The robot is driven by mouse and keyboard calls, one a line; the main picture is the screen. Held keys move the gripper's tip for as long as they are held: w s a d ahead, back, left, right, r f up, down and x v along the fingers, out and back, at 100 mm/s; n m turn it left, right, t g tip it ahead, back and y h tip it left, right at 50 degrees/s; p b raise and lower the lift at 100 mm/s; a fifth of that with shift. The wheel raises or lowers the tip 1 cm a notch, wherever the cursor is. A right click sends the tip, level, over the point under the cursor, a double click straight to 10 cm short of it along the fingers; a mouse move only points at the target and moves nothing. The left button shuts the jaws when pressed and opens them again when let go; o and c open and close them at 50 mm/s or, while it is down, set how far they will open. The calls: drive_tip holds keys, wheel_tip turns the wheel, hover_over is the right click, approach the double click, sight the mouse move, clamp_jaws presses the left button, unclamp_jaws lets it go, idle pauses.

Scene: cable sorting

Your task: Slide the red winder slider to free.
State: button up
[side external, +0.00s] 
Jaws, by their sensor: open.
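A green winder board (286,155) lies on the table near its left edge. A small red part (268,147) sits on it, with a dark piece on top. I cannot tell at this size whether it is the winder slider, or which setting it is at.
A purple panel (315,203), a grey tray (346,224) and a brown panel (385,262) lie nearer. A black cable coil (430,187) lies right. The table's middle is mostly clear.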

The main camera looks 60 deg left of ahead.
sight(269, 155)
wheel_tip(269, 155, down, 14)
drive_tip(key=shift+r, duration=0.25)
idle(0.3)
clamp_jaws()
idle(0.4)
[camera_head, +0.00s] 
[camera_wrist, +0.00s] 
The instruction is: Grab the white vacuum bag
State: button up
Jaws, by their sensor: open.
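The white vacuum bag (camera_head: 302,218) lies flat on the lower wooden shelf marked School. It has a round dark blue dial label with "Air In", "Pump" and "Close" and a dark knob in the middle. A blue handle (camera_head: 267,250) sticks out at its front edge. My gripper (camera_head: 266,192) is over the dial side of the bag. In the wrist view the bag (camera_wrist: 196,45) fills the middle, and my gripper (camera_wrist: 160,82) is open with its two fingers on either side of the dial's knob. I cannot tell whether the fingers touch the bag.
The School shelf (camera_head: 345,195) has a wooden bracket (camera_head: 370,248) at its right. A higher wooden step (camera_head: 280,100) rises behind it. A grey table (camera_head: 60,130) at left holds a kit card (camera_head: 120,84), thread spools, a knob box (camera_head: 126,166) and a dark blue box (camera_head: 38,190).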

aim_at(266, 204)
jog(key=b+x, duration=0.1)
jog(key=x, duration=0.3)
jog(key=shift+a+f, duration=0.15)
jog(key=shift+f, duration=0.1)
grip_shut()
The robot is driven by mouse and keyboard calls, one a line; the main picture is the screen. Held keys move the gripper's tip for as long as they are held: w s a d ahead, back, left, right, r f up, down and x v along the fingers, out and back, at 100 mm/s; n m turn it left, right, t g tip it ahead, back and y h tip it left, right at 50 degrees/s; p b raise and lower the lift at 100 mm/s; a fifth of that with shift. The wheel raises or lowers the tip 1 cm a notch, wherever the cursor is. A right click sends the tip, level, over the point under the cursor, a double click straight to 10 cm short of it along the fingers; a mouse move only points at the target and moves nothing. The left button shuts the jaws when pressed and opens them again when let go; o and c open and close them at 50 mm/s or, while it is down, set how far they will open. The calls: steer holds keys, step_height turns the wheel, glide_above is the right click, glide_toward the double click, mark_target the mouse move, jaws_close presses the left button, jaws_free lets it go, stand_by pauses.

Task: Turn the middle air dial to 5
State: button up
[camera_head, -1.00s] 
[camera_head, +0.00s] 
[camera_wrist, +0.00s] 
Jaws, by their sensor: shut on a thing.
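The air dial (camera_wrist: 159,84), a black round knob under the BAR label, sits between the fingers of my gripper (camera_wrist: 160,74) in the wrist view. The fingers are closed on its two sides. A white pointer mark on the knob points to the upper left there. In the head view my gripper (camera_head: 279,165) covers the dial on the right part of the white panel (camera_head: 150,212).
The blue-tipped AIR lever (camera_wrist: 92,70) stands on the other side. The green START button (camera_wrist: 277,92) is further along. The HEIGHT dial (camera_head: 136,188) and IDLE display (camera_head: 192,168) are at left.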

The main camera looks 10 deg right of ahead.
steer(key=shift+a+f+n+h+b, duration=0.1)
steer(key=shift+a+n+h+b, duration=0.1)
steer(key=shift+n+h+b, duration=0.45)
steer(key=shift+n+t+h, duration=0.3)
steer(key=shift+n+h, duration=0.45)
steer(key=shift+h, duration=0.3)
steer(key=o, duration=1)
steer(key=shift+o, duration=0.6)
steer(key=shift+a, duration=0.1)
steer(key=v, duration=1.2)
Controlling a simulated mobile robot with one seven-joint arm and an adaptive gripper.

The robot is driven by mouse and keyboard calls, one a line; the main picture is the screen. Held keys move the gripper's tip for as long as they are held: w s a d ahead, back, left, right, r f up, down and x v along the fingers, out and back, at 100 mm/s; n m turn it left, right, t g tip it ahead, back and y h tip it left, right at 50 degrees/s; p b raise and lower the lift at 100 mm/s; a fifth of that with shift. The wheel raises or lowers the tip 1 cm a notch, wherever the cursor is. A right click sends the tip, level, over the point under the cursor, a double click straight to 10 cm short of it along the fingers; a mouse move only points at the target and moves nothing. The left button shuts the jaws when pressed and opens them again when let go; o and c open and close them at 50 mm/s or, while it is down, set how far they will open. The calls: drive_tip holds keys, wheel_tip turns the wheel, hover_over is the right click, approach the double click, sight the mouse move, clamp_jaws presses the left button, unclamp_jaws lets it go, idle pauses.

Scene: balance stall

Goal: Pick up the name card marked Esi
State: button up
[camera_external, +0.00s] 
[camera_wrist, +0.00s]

Directions: The whole listing above needs to be written out again exactly.

Response to this task:
The robot is driven by mouse and keyboard calls, one a line; the main picture is the screen. Held keys move the gripper's tip for as long as they are held: w s a d ahead, back, left, right, r f up, down and x v along the fingers, out and back, at 100 mm/s; n m turn it left, right, t g tip it ahead, back and y h tip it left, right at 50 degrees/s; p b raise and lower the lift at 100 mm/s; a fifth of that with shift. The wheel raises or lowers the tip 1 cm a notch, wherever the cursor is. A right click sends the tip, level, over the point under the cursor, a double click straight to 10 cm short of it along the fingers; a mouse move only points at the target and moves nothing. The left button shuts the jaws when pressed and opens them again when let go; o and c open and close them at 50 mm/s or, while it is down, set how far they will open. The calls: drive_tip holds keys, wheel_tip turns the wheel, hover_over is the right click, approach the double click, sight the mouse move, clamp_jaws presses the left button, unclamp_jaws lets it go, idle pauses.

Scene: cable sorting

Your task: Slide the red winder slider to free.
State: button up
[side external, +0.00s] 
Jaws, by their sensor: open.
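A green winder board (286,155) lies on the table near its left edge. A small red part (268,147) sits on it, with a dark piece on top. I cannot tell at this size whether it is the winder slider, or which setting it is at.
A purple panel (315,203), a grey tray (346,224) and a brown panel (385,262) lie nearer. A black cable coil (430,187) lies right. The table's middle is mostly clear.

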The main camera looks 60 deg left of ahead.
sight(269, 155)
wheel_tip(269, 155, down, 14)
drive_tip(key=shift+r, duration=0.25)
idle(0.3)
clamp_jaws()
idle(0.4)
[camera_head, +0.00s] 
[camera_wrist, +0.00s] 
The instruction is: Grab the white vacuum bag
State: button up
Jaws, by their sensor: open.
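The white vacuum bag (camera_head: 302,218) lies flat on the lower wooden shelf marked School. It has a round dark blue dial label with "Air In", "Pump" and "Close" and a dark knob in the middle. A blue handle (camera_head: 267,250) sticks out at its front edge. My gripper (camera_head: 266,192) is over the dial side of the bag. In the wrist view the bag (camera_wrist: 196,45) fills the middle, and my gripper (camera_wrist: 160,82) is open with its two fingers on either side of the dial's knob. I cannot tell whether the fingers touch the bag.
The School shelf (camera_head: 345,195) has a wooden bracket (camera_head: 370,248) at its right. A higher wooden step (camera_head: 280,100) rises behind it. A grey table (camera_head: 60,130) at left holds a kit card (camera_head: 120,84), thread spools, a knob box (camera_head: 126,166) and a dark blue box (camera_head: 38,190).

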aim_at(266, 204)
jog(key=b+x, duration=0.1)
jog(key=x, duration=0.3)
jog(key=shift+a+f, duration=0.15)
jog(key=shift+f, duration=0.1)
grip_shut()
The robot is driven by mouse and keyboard calls, one a line; the main picture is the screen. Held keys move the gripper's tip for as long as they are held: w s a d ahead, back, left, right, r f up, down and x v along the fingers, out and back, at 100 mm/s; n m turn it left, right, t g tip it ahead, back and y h tip it left, right at 50 degrees/s; p b raise and lower the lift at 100 mm/s; a fifth of that with shift. The wheel raises or lowers the tip 1 cm a notch, wherever the cursor is. A right click sends the tip, level, over the point under the cursor, a double click straight to 10 cm short of it along the fingers; a mouse move only points at the target and moves nothing. The left button shuts the jaws when pressed and opens them again when let go; o and c open and close them at 50 mm/s or, while it is down, set how far they will open. The calls: steer holds keys, step_height turns the wheel, glide_above is the right click, glide_toward the double click, mark_target the mouse move, jaws_close presses the left button, jaws_free lets it go, stand_by pauses.

Task: Turn the middle air dial to 5
State: button up
[camera_head, -1.00s] 
[camera_head, +0.00s] 
[camera_wrist, +0.00s] 
Jaws, by their sensor: shut on a thing.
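The air dial (camera_wrist: 159,84), a black round knob under the BAR label, sits between the fingers of my gripper (camera_wrist: 160,74) in the wrist view. The fingers are closed on its two sides. A white pointer mark on the knob points to the upper left there. In the head view my gripper (camera_head: 279,165) covers the dial on the right part of the white panel (camera_head: 150,212).
The blue-tipped AIR lever (camera_wrist: 92,70) stands on the other side. The green START button (camera_wrist: 277,92) is further along. The HEIGHT dial (camera_head: 136,188) and IDLE display (camera_head: 192,168) are at left.

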The main camera looks 10 deg right of ahead.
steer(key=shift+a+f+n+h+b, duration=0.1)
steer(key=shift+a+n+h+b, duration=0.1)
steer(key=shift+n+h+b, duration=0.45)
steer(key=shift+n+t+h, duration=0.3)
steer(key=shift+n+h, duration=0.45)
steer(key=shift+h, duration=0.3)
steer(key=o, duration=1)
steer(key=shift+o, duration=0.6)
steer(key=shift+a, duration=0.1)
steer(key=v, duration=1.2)
Controlling a simulated mobile robot with one seven-joint arm and an adaptive gripper.

The robot is driven by mouse and keyboard calls, one a line; the main picture is the screen. Held keys move the gripper's tip for as long as they are held: w s a d ahead, back, left, right, r f up, down and x v along the fingers, out and back, at 100 mm/s; n m turn it left, right, t g tip it ahead, back and y h tip it left, right at 50 degrees/s; p b raise and lower the lift at 100 mm/s; a fifth of that with shift. The wheel raises or lowers the tip 1 cm a notch, wherever the cursor is. A right click sends the tip, level, over the point under the cursor, a double click straight to 10 cm short of it along the fingers; a mouse move only points at the target and moves nothing. The left button shuts the jaws when pressed and opens them again when let go; o and c open and close them at 50 mm/s or, while it is down, set how far they will open. The calls: drive_tip holds keys, wheel_tip turns the wheel, hover_over is the right click, approach the double click, sight the mouse move, clamp_jaws presses the left button, unclamp_jaws lets it go, idle pauses.

Scene: balance stall

Goal: Pick up the name card marked Esi
State: button up
[camera_external, +0.00s] 
[camera_wrist, +0.00s]

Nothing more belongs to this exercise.